Wenn dann die Saison beginnt, ist sie voll im Stress. Los geht´s immer am 1. Advent auf dem Rostiger Weihnachtsmarkt, dann folgt der Markt bei ihr zuhause in Boxdorf an der Mühle und am 3. Advent in Wahnsdorf. Dazu kommen zahlreiche Kinderweihnachtsfeiern in Kitas und Schulen, aber auch Weihnachtsfeiern für Erwachsene. Doch der Höhepunkt ist stets die Bescherung am Heiligabend. Zehn bis zwölf Familien besucht Frau Dietrich an diesem Tag in der Zeit von 13 bis zum Abend gegen 21 Uhr. Dank dem großen „Weihnachtsmannbuch“, das sie immer mit dabei hat, weiß sie über die Mädchen und Jungen, die sie beschenkt, genau Bescheid.

Da zahlt sich eben eine solide Vorfeld-Recherche aus. Auch die kleinen Begebenheiten am Rande ihrer Tour sind Hiltrud Dietrich wichtig. Da bekommen schon auch mal die Straßenbahnfahrerin oder der Müllmann ein kleines Geschenk.

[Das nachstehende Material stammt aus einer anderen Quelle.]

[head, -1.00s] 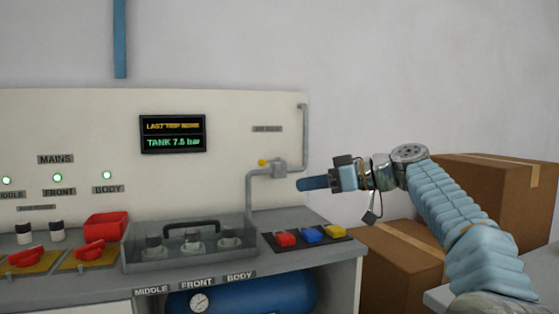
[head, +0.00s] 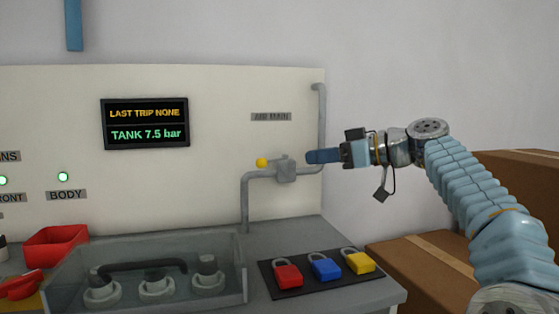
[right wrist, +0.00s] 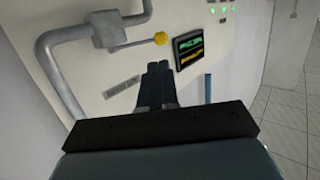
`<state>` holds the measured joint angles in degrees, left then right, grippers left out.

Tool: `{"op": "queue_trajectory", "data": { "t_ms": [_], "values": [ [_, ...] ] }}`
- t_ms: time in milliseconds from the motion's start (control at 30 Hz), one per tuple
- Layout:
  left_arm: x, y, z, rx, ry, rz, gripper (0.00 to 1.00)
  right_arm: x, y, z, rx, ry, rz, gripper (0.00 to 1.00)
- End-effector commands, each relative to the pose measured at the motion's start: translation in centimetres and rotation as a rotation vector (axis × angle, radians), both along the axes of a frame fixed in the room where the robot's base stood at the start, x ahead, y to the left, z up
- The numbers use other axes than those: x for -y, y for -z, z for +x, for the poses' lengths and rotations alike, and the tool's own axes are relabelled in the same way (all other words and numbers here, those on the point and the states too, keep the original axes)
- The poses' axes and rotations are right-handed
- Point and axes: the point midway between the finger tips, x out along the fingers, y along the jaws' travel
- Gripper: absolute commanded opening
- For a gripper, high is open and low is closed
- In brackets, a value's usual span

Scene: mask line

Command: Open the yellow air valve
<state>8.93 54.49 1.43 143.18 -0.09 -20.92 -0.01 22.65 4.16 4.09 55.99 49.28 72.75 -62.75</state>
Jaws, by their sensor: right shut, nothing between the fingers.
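The air valve sits on a grey pipe below the AIR MAIN label. Its yellow knob (head: 262,162) points left from the grey valve body (head: 286,169). In the right wrist view the yellow knob (right wrist: 160,38) stands on a lever that reaches out from the valve body (right wrist: 108,30). My right gripper (head: 312,157) is shut and empty, just right of the valve body in the head view. In the right wrist view its two fingers (right wrist: 159,72) lie together, a little below the knob and apart from it. My left gripper does not show.
A display (head: 146,124) reads TANK 7.5 bar. A clear-walled box (head: 150,268) with a dark handle and several knobs stands on the counter. Red (head: 287,275), blue (head: 324,267) and yellow (head: 358,261) padlocks lie on a dark mat. Cardboard boxes (head: 420,270) stand at the right.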

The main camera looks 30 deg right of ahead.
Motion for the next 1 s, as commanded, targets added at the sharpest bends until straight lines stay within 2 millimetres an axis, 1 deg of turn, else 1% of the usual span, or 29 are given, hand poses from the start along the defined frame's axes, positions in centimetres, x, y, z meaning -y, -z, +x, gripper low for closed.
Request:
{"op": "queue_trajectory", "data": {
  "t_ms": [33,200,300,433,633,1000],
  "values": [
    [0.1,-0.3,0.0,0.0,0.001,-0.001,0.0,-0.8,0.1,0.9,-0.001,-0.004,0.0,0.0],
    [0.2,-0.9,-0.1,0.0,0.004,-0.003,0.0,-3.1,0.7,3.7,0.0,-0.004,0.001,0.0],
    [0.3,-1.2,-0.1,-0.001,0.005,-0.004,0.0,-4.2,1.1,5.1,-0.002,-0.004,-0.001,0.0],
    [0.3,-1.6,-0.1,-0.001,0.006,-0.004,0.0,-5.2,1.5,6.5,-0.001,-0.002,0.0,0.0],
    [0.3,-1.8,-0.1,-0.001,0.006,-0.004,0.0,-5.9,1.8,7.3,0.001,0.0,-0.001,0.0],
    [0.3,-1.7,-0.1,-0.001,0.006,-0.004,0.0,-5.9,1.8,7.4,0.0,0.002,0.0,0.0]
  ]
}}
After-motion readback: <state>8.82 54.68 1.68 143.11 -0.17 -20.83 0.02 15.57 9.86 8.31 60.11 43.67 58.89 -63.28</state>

Und immer werden auch die Haustiere mit bedacht, „denn Hund und Katze gehören ja schließlich auch zur Familie“. Ein bleibendes Erlebnis war auch die Begegnung mit Semino Rossi bei einem Studiokonzert im Funkhaus kurz vor Weihnachten, wofür sie Karten gewonnen hatte und zu dem sie auch als Weihnachtsmann ging. „Der Semino hat sich so darüber gefreut“, schwärmt die 62-Jährige noch heute.

Das Schönste am Weihnachtsfest sind aber natürlich die strahlenden Kinderaugen, wenn das sehnlichst Gewünschte aus dem großen Sack geholt wird. Und damit er auch wieder gut im großen Weihnachtsmannbuch lesen kann, hat der gute Alte ja nun seine neue Brille.